Bring together all lines of the material below that contain the string "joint".

# START OF Excerpted records

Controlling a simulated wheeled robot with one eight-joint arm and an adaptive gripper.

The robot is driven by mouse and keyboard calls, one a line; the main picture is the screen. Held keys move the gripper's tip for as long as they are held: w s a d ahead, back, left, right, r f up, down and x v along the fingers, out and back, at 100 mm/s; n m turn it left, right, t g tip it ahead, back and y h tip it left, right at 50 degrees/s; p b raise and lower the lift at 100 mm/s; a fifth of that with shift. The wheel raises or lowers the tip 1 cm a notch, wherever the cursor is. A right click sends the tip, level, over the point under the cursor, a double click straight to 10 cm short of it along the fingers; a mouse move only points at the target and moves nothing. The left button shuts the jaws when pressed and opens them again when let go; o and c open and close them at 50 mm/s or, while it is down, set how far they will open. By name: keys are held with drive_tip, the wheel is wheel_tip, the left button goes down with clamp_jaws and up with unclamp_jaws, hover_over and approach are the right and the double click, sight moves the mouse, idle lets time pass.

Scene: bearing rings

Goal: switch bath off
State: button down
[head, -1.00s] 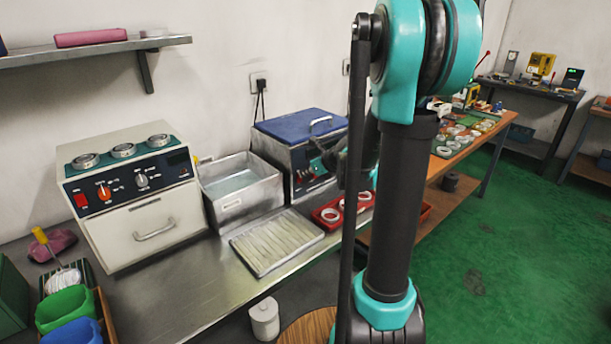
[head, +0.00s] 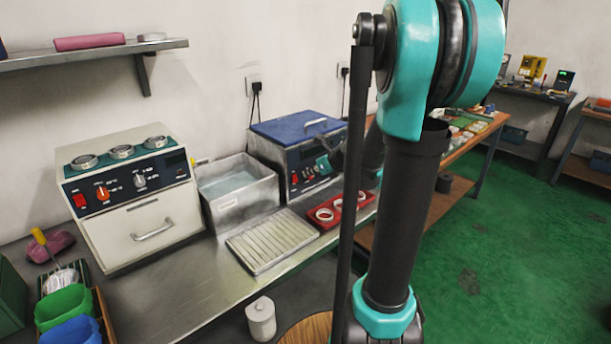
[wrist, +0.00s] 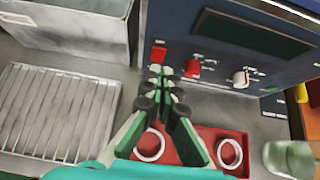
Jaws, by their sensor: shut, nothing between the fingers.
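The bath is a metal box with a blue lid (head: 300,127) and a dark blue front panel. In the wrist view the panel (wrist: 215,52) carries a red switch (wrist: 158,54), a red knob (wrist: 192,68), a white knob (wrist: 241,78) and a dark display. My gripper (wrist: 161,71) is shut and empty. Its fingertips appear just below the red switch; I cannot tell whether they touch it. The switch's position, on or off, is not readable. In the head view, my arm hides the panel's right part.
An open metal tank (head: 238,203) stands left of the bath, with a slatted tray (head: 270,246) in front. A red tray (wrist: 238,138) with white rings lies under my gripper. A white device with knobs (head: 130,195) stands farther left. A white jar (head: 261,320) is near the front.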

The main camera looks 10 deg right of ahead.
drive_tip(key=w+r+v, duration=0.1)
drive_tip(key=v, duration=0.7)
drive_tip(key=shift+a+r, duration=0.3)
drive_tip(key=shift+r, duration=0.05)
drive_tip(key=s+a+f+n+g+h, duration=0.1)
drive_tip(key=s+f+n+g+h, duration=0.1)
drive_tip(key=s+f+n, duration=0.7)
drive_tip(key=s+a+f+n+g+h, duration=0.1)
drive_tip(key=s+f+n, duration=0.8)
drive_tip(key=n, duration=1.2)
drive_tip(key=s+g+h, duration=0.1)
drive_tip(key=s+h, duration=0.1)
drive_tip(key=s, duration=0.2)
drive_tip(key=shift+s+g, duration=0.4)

# END OF Excerpted records
# START OF Excerpted records

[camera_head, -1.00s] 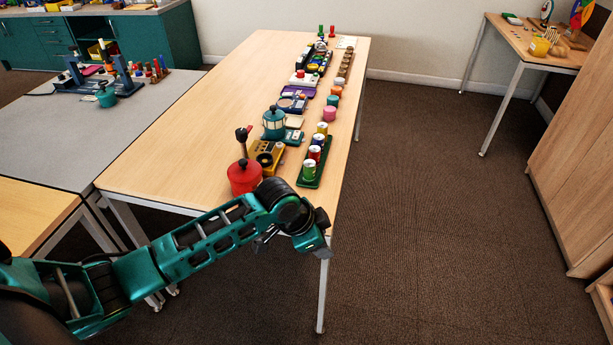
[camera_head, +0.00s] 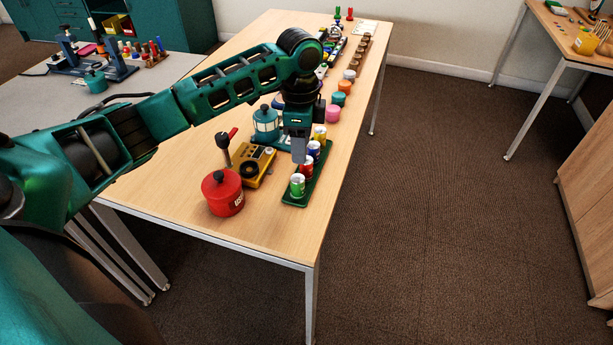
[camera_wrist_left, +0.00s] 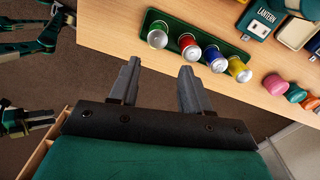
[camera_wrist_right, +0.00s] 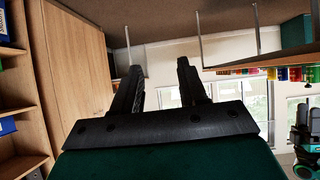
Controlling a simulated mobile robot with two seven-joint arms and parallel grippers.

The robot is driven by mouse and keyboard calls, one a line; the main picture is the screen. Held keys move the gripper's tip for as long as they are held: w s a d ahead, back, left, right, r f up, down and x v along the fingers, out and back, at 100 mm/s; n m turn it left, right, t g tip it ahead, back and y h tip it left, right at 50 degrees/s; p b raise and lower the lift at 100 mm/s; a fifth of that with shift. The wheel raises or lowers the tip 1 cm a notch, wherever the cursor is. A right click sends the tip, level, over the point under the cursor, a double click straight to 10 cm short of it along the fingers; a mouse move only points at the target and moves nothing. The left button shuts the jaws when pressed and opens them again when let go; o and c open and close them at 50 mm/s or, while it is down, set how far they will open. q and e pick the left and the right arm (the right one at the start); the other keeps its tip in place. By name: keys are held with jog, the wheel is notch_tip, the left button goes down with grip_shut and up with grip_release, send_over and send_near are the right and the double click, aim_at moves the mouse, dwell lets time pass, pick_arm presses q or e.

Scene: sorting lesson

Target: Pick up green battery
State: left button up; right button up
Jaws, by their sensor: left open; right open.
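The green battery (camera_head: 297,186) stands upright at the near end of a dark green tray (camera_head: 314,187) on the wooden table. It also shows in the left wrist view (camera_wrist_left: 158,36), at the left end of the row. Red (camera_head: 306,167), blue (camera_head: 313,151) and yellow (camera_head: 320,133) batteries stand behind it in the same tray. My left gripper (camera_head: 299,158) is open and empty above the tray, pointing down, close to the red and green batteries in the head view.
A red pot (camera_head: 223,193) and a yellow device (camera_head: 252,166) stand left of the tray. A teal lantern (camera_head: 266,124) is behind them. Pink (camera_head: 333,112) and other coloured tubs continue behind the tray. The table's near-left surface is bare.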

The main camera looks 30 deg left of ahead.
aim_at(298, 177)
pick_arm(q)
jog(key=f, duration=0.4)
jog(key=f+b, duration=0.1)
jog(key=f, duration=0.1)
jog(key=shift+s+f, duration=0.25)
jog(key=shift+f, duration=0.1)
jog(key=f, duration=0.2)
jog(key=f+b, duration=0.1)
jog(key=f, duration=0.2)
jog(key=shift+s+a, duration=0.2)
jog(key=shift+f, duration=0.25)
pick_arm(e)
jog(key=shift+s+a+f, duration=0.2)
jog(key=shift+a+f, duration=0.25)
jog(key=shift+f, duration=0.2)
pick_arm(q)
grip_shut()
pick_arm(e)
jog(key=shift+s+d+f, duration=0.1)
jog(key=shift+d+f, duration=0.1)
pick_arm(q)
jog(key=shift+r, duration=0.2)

# END OF Excerpted records

* [Complete response]:
Controlling a simulated wheeled robot with one eight-joint arm and an adaptive gripper.
Controlling a simulated mobile robot with two seven-joint arms and parallel grippers.

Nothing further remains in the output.